> OBJECTIVE: Write out the material below exactly, beginning at the line that contains "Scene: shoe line" and ending with its last line, both ends included; write nothing else.

----------

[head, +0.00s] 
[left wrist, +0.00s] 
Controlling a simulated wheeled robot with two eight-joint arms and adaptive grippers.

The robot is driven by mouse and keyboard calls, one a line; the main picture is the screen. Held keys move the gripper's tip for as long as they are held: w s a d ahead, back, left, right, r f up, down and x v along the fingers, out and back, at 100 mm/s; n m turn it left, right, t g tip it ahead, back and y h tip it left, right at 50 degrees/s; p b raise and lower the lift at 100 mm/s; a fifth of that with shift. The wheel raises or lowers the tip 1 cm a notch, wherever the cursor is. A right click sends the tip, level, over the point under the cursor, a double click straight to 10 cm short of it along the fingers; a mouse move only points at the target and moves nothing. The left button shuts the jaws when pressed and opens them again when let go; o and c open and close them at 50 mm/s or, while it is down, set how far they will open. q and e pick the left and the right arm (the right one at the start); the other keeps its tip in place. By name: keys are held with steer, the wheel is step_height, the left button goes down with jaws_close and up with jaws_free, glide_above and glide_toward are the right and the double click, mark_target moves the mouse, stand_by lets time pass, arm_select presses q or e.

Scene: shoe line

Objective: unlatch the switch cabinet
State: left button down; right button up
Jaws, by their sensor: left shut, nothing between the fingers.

----------

> EXPECTED ANSWER:
Scene: shoe line

Objective: unlatch the switch cabinet
State: left button down; right button up
Jaws, by their sensor: left shut, nothing between the fingers.

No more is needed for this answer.